To conduct a safety audit of the city, and physically map spaces on a safety scale, city-based NGO, Prajnya, has tied up with ‘Safetipin’, a mobile and online platform that collects information about safety in cities by engaging individuals.
“So far, we have conducted 358 audits in the city, primarily in parts of Royapettah, Tambaram, Shenoy Nagar/Anna Nagar, Besant Nagar and Thiruvanmiyur. We are hoping to reach 1,500 audits in the next six weeks but urgently need volunteers to help,” said Anupama Srinivasan, programme director, Prajnya.
Once this number is reached, ‘Safetipin’ will be formally launched in Chennai so that users will have a database to begin with, she said.
How this works is simple: between 6 p.m. and 10 p.m., volunteers with a smartphone that has the ‘Safetipin’ app go to a location in the city, pin the spot on a map using GPS and then rate the spot.
The parameters for rating include lighting, security, access to public transport and people around, and also a subjective ‘feeling’ of the place. Based on the audit, the location is given either a green (safe), amber (less safe) or red (unsafe) rating.
The idea behind the initiative is two-fold. The primary aim is for residents, especially women and visitors to the city, to be able to see which locations are considered ‘unsafe’.
Another aim is to collect the data and give it to civic authorities so they can remedy the situation — improve streetlighting in an area, for instance.
Soon, said Kalpana Viswanath, co-founder of ‘Safetipin’, the audits per location will be aggregated and each neighbourhood will be given a rating. “The initiative is present in seven cities as of now, and has two international partnerships in Jakarta and Bogota,” she said.
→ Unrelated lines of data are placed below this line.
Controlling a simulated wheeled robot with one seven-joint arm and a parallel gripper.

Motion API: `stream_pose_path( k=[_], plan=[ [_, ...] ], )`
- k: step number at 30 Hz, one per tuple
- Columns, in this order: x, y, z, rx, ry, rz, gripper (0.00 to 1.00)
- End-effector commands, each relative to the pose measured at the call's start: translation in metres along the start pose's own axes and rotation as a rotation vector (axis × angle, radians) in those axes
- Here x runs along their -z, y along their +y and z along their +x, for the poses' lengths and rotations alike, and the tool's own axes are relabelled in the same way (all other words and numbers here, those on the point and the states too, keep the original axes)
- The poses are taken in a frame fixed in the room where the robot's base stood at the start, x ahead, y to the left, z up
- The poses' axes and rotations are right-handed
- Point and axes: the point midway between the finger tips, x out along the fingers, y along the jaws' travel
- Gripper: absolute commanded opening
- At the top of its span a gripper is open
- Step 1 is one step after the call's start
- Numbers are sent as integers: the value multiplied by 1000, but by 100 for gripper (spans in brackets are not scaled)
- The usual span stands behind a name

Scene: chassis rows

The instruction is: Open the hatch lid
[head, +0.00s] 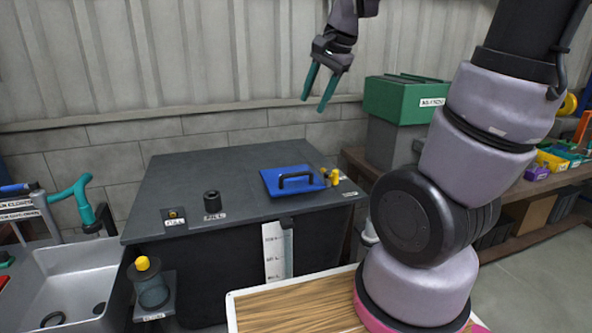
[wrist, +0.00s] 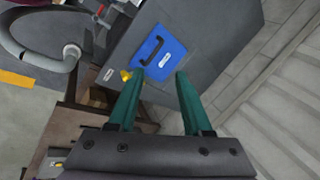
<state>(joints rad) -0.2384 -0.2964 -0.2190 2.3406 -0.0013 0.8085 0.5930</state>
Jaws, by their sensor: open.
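The blue hatch lid (head: 275,186) lies flat on the dark grey tank top (head: 220,170), toward its right side. A black bar handle (head: 296,177) stands on the lid. The lid looks closed. My gripper (head: 320,92) is open and empty, high above and behind the lid, with its green fingers pointing down. In the wrist view the lid (wrist: 172,62) shows beyond the fingertips of my gripper (wrist: 158,80), with the handle (wrist: 147,58) on its left side. Small yellow parts (head: 333,176) sit at the lid's right edge.
A black cap (head: 212,201) and a small yellow-topped fitting (head: 173,215) are on the tank top. A sink (head: 75,280) is at left. The space above the lid is clear.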

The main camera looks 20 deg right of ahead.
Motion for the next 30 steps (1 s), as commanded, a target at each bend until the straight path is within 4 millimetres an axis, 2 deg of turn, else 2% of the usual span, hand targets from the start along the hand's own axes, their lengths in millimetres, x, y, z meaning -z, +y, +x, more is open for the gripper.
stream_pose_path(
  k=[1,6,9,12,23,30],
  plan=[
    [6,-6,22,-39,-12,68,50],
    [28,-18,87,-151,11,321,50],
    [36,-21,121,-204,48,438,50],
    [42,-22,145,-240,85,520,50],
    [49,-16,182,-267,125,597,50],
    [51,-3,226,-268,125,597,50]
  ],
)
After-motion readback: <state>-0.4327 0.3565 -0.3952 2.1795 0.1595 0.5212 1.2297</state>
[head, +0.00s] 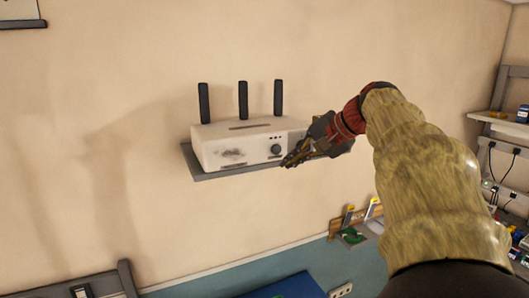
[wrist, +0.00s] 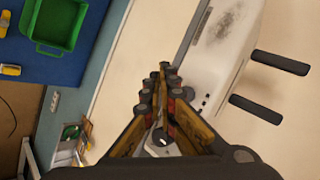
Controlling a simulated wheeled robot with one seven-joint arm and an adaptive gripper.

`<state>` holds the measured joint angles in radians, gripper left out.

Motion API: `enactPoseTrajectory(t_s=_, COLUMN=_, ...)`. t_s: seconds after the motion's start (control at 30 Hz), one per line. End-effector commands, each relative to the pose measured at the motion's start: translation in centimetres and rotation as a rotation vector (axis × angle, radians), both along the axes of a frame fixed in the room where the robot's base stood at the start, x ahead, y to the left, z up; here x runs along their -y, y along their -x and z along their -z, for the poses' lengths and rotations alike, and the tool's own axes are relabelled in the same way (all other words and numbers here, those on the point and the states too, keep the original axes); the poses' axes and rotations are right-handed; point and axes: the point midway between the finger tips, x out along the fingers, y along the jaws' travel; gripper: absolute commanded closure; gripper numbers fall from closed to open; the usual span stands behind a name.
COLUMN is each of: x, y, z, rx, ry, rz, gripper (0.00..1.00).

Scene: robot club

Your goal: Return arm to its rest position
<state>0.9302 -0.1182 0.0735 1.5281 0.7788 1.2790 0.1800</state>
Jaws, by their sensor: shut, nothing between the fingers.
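My gripper (head: 297,157) is shut and empty at the end of my outstretched arm. In the head view its fingertips are close to the front right part of a white router-like box (head: 228,150) with three black antennas and a dark round knob (head: 276,149). I cannot tell whether the fingertips touch the box. In the wrist view the closed fingers (wrist: 163,75) point up the picture, with the white box (wrist: 215,60) to their right. The box sits on a small grey wall shelf (head: 203,177).
A small wall rack (head: 352,236) with a green item is below my arm. A workbench with shelves (head: 500,125) and cables stands at the right. A green bin (wrist: 55,25) on a blue surface shows in the wrist view.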

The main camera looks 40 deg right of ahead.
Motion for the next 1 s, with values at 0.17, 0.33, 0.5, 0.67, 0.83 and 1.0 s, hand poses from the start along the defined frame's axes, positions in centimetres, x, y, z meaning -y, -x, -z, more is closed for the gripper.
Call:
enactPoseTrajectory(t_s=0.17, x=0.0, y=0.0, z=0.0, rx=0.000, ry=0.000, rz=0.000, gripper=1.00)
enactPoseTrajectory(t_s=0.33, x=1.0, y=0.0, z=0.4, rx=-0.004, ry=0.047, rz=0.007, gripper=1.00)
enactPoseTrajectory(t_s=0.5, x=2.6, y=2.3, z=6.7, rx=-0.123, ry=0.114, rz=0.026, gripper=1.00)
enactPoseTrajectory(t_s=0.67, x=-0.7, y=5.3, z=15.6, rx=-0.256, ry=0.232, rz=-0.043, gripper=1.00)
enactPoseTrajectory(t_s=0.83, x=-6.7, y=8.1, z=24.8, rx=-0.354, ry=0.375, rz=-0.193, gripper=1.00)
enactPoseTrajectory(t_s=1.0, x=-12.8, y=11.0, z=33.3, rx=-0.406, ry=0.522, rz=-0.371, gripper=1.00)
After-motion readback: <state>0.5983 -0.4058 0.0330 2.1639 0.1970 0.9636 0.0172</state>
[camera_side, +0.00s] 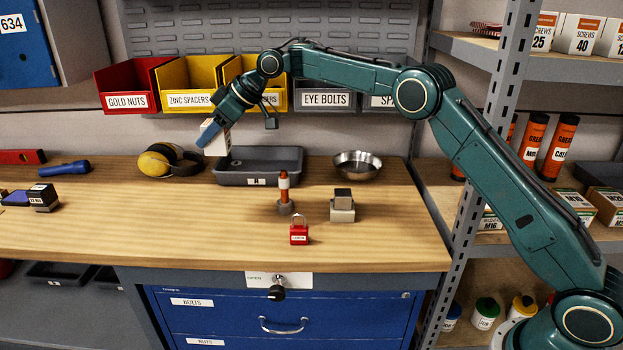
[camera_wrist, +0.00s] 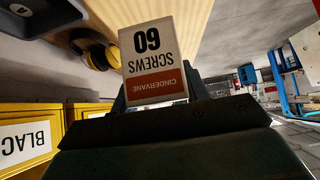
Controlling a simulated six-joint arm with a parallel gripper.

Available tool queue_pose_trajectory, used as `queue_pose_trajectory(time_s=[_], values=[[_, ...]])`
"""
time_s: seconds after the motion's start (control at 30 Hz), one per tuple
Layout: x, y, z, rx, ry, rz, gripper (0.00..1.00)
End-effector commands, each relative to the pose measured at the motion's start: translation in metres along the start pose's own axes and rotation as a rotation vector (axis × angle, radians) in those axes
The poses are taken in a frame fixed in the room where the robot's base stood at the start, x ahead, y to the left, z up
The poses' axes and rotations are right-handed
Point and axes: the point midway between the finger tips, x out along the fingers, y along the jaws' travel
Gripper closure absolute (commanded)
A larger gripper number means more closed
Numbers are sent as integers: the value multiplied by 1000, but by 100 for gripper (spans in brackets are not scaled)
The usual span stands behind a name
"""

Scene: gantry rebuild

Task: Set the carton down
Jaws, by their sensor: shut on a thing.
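A white carton (camera_side: 216,141) with an orange band is held in my gripper (camera_side: 207,134), above the back of the wooden bench (camera_side: 120,225). In the wrist view the carton (camera_wrist: 151,50) reads "SCREWS 60" and "CINDERVANE", upside down in the picture. My gripper is shut on the carton; in the side view a blue fingertip covers part of it. The carton appears raised and tilted, near the left end of a grey tray (camera_side: 228,179). The gap between its underside and the tray is hard to judge.
Yellow ear defenders (camera_side: 155,165) lie left of the tray, and a metal bowl (camera_side: 357,165) sits to its right. A red padlock (camera_side: 299,233), an orange-topped post (camera_side: 284,190) and a grey block (camera_side: 342,208) stand in front. Bins (camera_side: 127,86) hang behind.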

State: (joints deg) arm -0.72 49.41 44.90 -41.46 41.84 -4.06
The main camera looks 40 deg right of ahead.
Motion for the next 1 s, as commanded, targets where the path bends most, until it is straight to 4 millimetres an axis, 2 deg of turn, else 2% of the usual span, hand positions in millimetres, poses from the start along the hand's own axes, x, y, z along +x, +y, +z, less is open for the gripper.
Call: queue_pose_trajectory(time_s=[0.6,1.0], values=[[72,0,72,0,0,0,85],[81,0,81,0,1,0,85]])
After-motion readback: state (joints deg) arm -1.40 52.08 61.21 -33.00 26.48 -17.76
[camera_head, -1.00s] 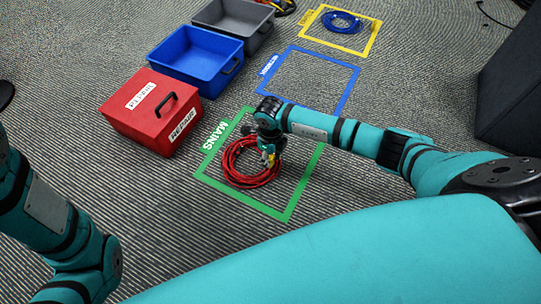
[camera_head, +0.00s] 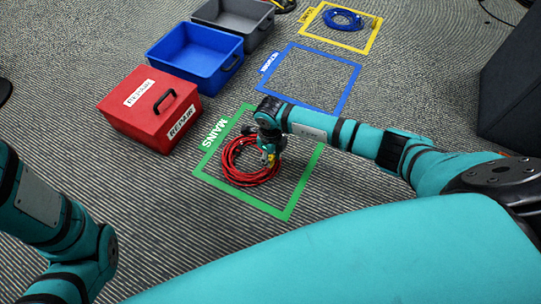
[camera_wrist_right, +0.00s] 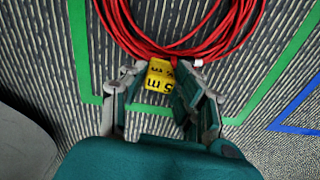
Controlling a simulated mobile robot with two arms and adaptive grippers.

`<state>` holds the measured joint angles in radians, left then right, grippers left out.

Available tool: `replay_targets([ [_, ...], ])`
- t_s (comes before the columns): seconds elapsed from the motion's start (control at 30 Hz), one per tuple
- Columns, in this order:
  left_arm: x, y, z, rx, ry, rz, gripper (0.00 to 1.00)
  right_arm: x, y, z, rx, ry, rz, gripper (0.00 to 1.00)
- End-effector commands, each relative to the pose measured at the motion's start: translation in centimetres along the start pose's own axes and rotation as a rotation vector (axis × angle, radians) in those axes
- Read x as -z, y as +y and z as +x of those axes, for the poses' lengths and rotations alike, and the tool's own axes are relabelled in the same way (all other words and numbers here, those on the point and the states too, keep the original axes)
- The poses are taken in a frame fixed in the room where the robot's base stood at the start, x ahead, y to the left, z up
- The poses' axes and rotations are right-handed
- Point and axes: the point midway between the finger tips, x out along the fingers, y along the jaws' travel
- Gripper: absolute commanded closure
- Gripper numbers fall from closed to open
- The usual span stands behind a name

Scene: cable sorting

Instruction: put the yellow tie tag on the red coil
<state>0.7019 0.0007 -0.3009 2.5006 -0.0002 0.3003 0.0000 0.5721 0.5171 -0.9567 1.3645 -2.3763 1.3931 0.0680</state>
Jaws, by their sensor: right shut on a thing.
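The red coil (camera_head: 240,178) lies on the carpet inside the green taped square marked MAINS. In the right wrist view the red coil (camera_wrist_right: 210,47) runs across the top, just beyond the fingertips. My right gripper (camera_head: 268,155) is low over the coil's right side. In the wrist view my right gripper (camera_wrist_right: 160,80) is shut on the yellow tie tag (camera_wrist_right: 159,76), which has dark print. The tag's far edge is at the coil's near strands; whether it touches them I cannot tell. My left arm shows at the lower left, but its gripper is out of view.
A red lidded box (camera_head: 150,112), a blue bin (camera_head: 194,58) and a grey bin (camera_head: 244,20) stand to the upper left. The blue taped square (camera_head: 351,88) is empty. A blue coil (camera_head: 343,20) lies in the yellow square (camera_head: 372,38).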

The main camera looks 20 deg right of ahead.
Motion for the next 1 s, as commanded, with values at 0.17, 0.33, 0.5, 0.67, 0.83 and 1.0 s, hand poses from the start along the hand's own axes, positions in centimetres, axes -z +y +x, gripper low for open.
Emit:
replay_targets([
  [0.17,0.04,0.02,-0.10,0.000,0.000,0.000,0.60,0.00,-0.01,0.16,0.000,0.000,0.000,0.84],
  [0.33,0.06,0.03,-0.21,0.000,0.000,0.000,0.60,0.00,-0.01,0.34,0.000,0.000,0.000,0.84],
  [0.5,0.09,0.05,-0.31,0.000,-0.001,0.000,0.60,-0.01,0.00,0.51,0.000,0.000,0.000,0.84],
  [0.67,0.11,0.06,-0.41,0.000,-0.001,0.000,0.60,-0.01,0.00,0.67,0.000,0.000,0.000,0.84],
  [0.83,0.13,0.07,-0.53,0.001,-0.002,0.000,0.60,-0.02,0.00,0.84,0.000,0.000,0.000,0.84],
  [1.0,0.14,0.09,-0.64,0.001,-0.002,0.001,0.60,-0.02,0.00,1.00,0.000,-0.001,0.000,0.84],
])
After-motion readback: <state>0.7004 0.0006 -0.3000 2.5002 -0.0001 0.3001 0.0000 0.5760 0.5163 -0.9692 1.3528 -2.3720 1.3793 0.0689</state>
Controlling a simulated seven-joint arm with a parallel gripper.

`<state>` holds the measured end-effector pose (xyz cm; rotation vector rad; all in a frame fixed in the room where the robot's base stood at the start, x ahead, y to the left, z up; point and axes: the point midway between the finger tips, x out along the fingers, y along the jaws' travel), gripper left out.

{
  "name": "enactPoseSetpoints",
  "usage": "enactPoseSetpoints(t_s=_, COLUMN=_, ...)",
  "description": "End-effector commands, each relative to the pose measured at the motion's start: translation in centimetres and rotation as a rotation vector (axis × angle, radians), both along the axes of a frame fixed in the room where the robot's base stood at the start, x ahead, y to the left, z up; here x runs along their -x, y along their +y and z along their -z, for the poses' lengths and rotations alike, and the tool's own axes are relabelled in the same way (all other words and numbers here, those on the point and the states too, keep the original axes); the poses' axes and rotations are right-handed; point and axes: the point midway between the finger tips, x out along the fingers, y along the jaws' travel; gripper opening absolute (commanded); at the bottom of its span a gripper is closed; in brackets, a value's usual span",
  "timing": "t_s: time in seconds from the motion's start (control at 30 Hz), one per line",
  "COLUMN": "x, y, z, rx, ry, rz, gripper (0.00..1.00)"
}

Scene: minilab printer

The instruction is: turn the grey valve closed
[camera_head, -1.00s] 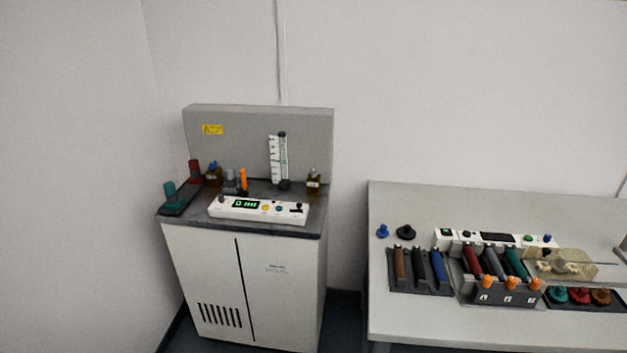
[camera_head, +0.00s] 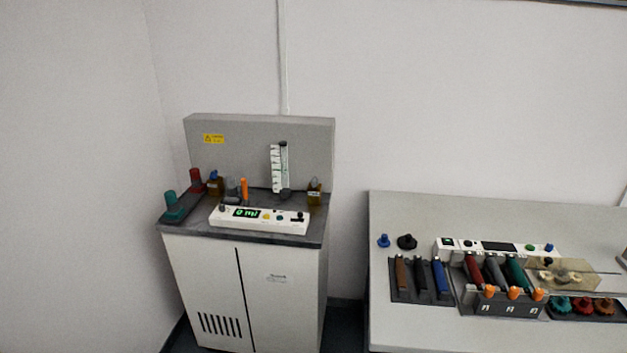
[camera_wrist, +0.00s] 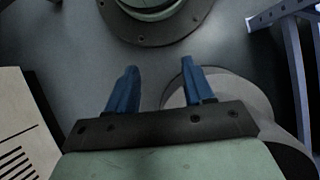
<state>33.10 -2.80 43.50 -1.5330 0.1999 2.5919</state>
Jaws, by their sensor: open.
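A small grey part (camera_head: 231,189), likely the grey valve, stands on the dark top of the cabinet (camera_head: 200,275) in the head view. It is beside an orange upright part (camera_head: 244,188) and behind the white control panel (camera_head: 258,218). It is too small to tell how far it is turned. My gripper (camera_wrist: 158,64) shows only in the wrist view, with two blue fingers apart and nothing between them. It hangs over the floor, away from the valve, which is not in the wrist view.
Green (camera_head: 170,204) and red (camera_head: 196,181) parts, amber bottles (camera_head: 314,192) and a clear column (camera_head: 283,167) crowd the cabinet top. A bench (camera_head: 400,325) with cartridges and knobs stands right. The cabinet side (camera_wrist: 18,125) and bench legs (camera_wrist: 290,70) flank my gripper.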

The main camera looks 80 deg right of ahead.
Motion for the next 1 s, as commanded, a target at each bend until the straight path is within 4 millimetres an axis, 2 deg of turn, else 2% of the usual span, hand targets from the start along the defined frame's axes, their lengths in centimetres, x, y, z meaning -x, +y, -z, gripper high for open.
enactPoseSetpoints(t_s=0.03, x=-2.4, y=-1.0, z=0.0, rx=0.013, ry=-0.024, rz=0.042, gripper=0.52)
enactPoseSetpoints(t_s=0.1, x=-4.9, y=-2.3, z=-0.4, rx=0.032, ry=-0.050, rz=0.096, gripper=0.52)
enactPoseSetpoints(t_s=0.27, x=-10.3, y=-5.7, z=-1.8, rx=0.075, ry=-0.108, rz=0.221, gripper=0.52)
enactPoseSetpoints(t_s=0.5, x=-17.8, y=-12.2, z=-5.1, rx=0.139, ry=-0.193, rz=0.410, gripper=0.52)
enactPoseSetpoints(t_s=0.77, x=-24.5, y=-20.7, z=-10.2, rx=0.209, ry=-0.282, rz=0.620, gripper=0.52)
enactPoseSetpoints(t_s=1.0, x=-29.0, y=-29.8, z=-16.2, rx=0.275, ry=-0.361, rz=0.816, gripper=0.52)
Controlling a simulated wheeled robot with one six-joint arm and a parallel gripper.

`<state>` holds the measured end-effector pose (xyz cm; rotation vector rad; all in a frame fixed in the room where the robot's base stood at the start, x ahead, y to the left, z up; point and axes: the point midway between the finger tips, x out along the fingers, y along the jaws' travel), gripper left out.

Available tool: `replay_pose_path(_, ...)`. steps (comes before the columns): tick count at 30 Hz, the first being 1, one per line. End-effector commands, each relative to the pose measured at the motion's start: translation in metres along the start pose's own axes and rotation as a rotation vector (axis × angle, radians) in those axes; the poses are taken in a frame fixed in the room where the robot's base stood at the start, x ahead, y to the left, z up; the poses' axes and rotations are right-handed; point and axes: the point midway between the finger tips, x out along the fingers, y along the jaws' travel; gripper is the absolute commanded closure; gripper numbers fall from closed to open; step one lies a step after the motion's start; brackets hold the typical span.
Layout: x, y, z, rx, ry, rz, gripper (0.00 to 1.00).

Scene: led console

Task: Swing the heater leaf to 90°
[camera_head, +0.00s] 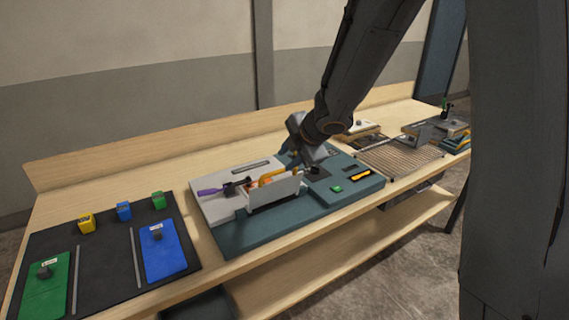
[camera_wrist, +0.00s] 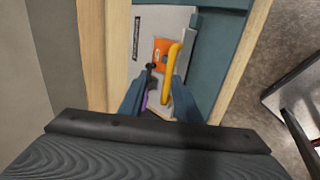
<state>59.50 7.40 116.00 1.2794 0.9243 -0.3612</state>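The console (camera_head: 315,205) has a teal base with a light grey plate at its left. A pale panel (camera_head: 272,190) stands steeply upright on it; it may be the heater leaf, but no label confirms this. Behind it are an orange part (camera_wrist: 160,47) and a yellow curved handle (camera_wrist: 173,62), which also shows in the head view (camera_head: 270,176). A purple handle (camera_head: 209,191) with a black clamp lies to the left. My gripper (camera_wrist: 160,80) is open above the console, with the yellow handle seen between its blue fingers. I cannot tell whether they touch it.
A black mat (camera_head: 106,262) at the left holds a green plate (camera_head: 45,287), a blue plate (camera_head: 163,252) and small coloured blocks. A wire rack (camera_head: 400,157) and stacked boards stand to the right. A raised wooden back edge (camera_head: 140,148) runs behind the console.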

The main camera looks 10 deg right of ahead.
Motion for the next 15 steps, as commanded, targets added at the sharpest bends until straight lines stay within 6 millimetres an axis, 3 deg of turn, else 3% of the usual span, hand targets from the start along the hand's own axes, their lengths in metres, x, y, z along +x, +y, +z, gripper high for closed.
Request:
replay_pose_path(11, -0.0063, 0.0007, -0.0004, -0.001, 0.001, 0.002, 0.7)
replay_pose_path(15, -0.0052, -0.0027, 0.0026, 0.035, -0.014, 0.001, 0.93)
Ms. Viswanath said that while this is not an emergency app, it does have a tracking feature — if two people have the app on their phones, one can track the other’s progress on a journey from one point to another in the city, for instance.
For 25-year-old Bezaleel Azariah, a volunteer who has completed 99 audits in Tambaram, the focus is on making the city safer.
“It’s not just for women — it’s for men too. The audit takes just five minutes but it is an important and useful tool for cities,” he said.